Walk along Wilshire Boulevard in Beverly Hills on a weekday lunchtime and you just may come across what is, for Los Angeles, a comparatively rare sight. Here, in a city that prizes itself on its relaxed approach to business, where casual attire is practically de rigueur in the workplace, there are men wearing suits – smart suits, sharp suits – moving rapidly, mobile phones clamped to ears or heads bowed over fingers stabbing at BlackBerrys and iPhones.
These besuited men are talent agents and their stomping ground is the stretch of Wilshire and Santa Monica Boulevards that links Beverly Hills with the skyscrapers of nearby Century City, the business district built on land formerly owned by the nearby 20th Century Fox studio.
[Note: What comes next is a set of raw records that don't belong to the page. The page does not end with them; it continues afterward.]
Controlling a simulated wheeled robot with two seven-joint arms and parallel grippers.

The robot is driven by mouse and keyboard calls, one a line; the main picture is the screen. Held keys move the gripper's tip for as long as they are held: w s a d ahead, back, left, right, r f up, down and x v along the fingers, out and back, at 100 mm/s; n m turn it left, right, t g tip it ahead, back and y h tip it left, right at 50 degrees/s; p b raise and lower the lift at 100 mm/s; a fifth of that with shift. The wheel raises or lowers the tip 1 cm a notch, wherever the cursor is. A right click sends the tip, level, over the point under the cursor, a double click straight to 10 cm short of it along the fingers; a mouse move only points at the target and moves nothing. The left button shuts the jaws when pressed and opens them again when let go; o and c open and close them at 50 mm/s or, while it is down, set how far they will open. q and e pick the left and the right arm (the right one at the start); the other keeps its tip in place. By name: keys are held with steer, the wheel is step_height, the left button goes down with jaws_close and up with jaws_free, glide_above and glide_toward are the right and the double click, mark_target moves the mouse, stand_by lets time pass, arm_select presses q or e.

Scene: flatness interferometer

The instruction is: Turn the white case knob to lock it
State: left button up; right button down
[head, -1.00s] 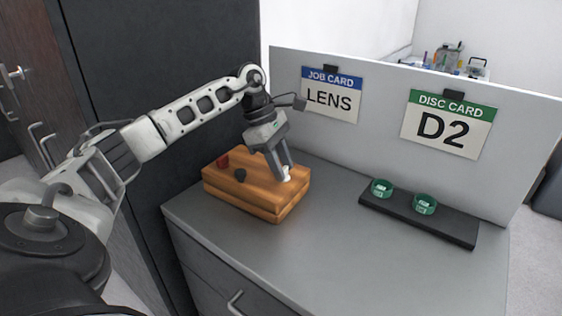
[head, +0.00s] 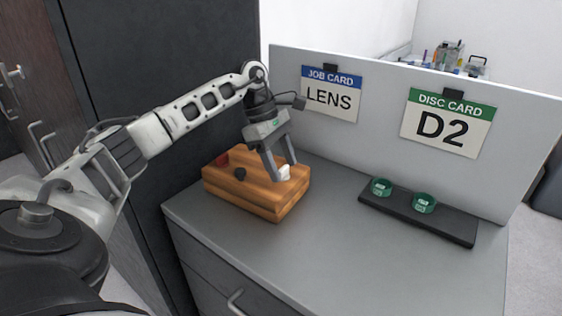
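The wooden case (head: 245,198) sits on the left part of the grey bench top. The white knob (head: 284,173) is on the right part of its lid, partly hidden by the gripper. My left gripper (head: 284,175) points down at the white knob, its two fingers spread one on each side of it. Whether a finger touches the knob is too small to tell. A black knob (head: 240,174) and a red knob (head: 222,160) are on the same lid, to the left. My right gripper is not in view.
The bench front is clear.

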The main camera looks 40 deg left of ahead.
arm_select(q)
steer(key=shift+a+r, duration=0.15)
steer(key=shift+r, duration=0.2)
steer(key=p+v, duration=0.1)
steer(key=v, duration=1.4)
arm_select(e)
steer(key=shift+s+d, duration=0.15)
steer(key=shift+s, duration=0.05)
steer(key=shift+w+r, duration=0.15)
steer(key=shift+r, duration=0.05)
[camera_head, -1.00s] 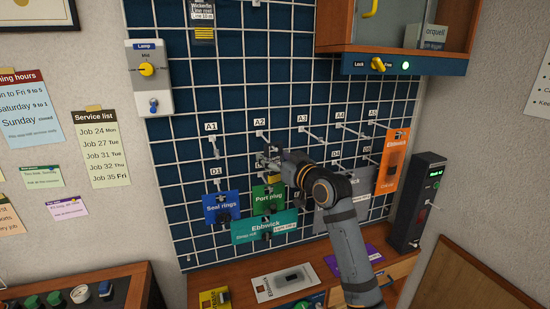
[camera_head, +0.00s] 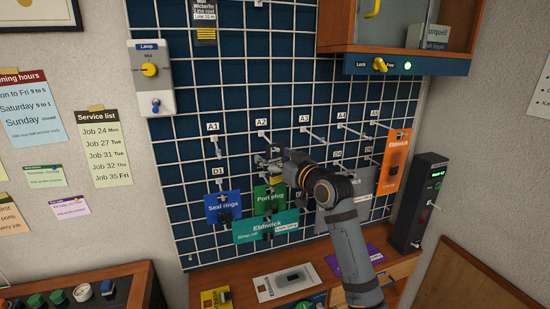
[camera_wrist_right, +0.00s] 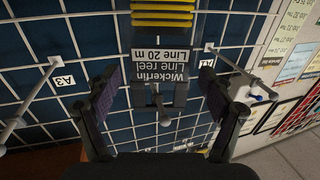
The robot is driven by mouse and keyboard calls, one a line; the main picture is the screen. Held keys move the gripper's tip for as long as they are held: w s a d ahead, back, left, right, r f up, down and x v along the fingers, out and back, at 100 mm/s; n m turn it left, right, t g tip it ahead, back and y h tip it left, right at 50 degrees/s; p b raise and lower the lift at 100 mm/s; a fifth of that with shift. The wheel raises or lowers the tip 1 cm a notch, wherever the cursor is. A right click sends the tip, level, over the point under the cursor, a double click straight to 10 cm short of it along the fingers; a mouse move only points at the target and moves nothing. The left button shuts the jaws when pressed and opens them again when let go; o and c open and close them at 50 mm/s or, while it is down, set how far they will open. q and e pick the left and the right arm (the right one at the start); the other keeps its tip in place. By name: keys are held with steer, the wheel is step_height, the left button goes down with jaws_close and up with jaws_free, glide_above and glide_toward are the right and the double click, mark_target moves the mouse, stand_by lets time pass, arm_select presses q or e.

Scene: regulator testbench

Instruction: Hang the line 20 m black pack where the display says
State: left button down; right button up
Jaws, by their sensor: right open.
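The line 20 m pack (camera_wrist_right: 158,63), dark with yellow coils, shows upside down in the right wrist view. It is between the spread fingers of my right gripper (camera_wrist_right: 158,97), which is open. A peg (camera_wrist_right: 159,108) stands out at the pack's header, between labels A3 and A1; the pack appears to hang there. In the head view my right gripper (camera_head: 266,160) is just below the A2 label (camera_head: 261,122) and largely hides the pack. A display (camera_head: 436,173) on the dark box at the right shows small green text I cannot read surely. My left gripper is not in view.
Below my right gripper hang blue Seal rings (camera_head: 223,207), a green Port plug (camera_head: 268,198) and a teal Ebbwick pack (camera_head: 265,227). An orange pack (camera_head: 394,160) hangs at the right. A line 10 m pack (camera_head: 204,25) hangs high up. Peg A1 (camera_head: 216,141) looks empty.

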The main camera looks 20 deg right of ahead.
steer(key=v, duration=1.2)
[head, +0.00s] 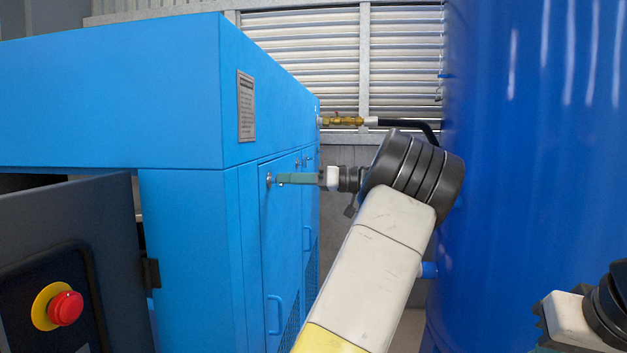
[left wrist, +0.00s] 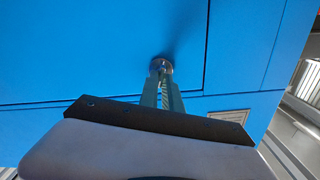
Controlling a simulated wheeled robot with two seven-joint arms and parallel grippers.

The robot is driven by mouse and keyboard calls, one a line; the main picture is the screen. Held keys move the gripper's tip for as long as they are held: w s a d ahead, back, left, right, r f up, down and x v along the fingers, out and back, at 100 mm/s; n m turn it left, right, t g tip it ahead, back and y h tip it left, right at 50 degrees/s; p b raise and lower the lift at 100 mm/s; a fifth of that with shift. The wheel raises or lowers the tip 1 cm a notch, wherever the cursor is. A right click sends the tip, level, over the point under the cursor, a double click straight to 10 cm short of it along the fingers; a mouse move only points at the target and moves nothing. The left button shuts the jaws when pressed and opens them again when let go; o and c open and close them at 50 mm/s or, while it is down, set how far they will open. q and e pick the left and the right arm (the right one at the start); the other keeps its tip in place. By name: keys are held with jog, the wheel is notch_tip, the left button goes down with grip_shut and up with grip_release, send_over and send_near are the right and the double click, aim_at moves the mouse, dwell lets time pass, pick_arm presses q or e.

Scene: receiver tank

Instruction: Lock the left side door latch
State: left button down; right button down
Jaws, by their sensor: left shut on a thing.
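The left side door latch (left wrist: 161,63) is a small round silver fitting on the blue door (head: 282,235) of the compressor cabinet, near the door's upper corner. It also shows in the head view (head: 268,180), partly hidden by my fingertips. My left gripper (head: 278,179) reaches it from the right, with its greenish fingers level and pointing at the door. In the left wrist view, the two fingers (left wrist: 162,80) are close together at the latch, shut on it. The latch's exact turn is hard to tell. My right gripper (head: 548,325) is partly in view at the lower right; its fingers are mostly cut off.
A large blue tank (head: 540,170) stands close on the right. A brass valve with a black hose (head: 345,120) runs behind. A dark panel with a red emergency button (head: 66,308) is at lower left. The door has a blue handle (head: 275,315) below.

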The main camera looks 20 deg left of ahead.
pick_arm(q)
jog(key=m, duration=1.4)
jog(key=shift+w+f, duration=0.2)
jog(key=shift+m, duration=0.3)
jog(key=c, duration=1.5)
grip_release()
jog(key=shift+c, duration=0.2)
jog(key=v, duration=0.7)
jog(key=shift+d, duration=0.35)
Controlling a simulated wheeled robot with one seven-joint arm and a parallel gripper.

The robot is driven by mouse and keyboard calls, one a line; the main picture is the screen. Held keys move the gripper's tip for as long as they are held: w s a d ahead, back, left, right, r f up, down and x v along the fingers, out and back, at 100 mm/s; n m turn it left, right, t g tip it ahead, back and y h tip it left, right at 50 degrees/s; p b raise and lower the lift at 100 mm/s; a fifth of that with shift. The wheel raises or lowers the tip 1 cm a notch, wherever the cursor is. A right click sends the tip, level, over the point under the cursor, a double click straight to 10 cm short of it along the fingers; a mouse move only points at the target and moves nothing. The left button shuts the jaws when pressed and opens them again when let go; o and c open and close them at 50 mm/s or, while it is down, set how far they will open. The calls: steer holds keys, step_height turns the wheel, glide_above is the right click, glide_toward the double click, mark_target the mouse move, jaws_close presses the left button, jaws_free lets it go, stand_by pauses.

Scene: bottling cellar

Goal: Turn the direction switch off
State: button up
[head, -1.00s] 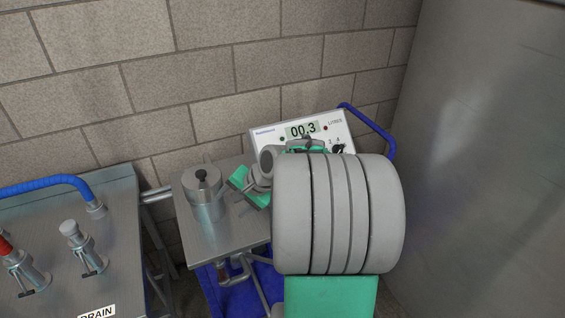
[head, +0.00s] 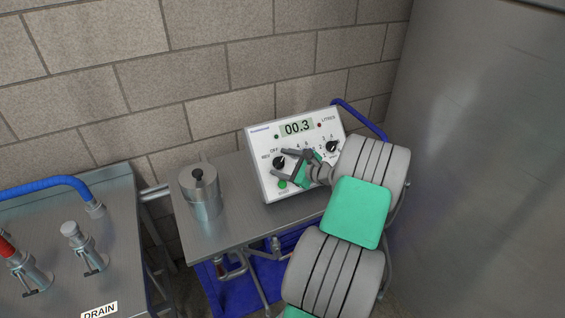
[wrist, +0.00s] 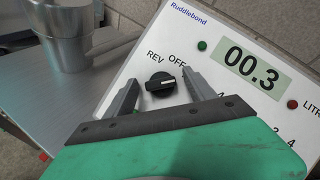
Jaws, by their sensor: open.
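The direction switch (head: 279,162) is a black rotary knob on the left of a white control panel (head: 263,146). In the wrist view the knob (wrist: 161,85) shows REV and OFF printed above it; other labels around it are hidden. Which mark its pointer is at, I cannot tell surely. My gripper (head: 286,167) is open in front of the panel. In the wrist view its fingertips (wrist: 159,80) appear on either side of the knob, with gaps between them and it. Whether they reach the knob's depth is unclear.
The panel's display (head: 297,127) reads 00.3. A second black knob (head: 332,147) is at the right, partly beside my arm, and a green button (head: 282,184) is below the switch. A metal canister (head: 203,196) stands left on the steel table (head: 228,226). A brick wall is behind.

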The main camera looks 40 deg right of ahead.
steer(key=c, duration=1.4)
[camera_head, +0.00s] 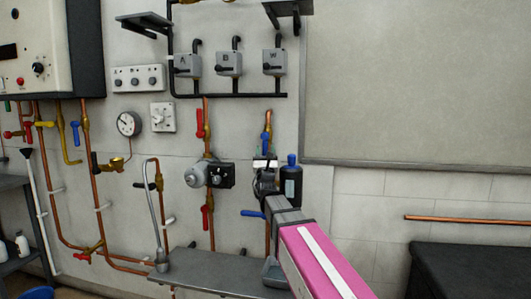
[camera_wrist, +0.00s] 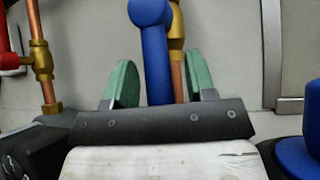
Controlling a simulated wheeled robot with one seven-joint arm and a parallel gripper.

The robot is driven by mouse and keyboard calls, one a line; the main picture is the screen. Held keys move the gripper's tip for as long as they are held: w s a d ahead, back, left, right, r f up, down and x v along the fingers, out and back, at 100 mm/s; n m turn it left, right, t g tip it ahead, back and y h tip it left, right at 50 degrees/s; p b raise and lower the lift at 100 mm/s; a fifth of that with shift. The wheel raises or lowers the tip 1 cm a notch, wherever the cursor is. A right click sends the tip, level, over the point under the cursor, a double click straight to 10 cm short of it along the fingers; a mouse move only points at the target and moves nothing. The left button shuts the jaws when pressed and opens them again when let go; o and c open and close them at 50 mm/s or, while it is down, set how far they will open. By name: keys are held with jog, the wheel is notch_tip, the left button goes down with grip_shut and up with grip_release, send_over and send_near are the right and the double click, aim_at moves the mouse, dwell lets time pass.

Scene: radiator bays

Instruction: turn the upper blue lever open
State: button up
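The upper blue lever (camera_head: 266,138) sits on a copper pipe right of the middle in the head view. In the wrist view the blue lever (camera_wrist: 156,55) runs roughly along the pipe, in front of a brass valve body (camera_wrist: 176,30). My gripper (camera_head: 264,154) is just below the lever in the head view and small there. In the wrist view my gripper (camera_wrist: 161,83) has its two green fingers apart, with the lever between them in the picture. Wall shows on both sides of it, and no contact is visible. The lever's lower end is hidden behind the gripper body.
A dark blue bottle-like part (camera_head: 291,182) stands close right of my gripper. A pump with a black box (camera_head: 221,175) and a red lever (camera_head: 200,122) are to the left. A lower blue lever (camera_head: 252,213) is below. Switch boxes (camera_head: 229,64) hang above.

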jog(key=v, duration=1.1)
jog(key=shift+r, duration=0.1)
Hollywood's four biggest agencies, representing more than 70 per cent of the entertainment industry's actors, directors, musicians and writers, are headquartered here. Creative Artists Agency, the biggest player in town, is in an imposing Century City building widely referred to outside the company as “the Death Star”. A short distance away in the Metro-Goldwyn-Mayer tower is International Creative Management, the agency that is home to, among others, Beyoncé and rising Hollywood starlet Megan Fox. Back in Beverly Hills, a stone's throw from the gleaming Beverly Wilshire hotel, are the offices of William Morris Endeavor Entertainment, formed last year by the merger of Hollywood's most venerable agency with one of its youngest. Across the street are the headquarters of United Talent Agency, where clients include Johnny Depp, Harrison Ford and Gwyneth Paltrow.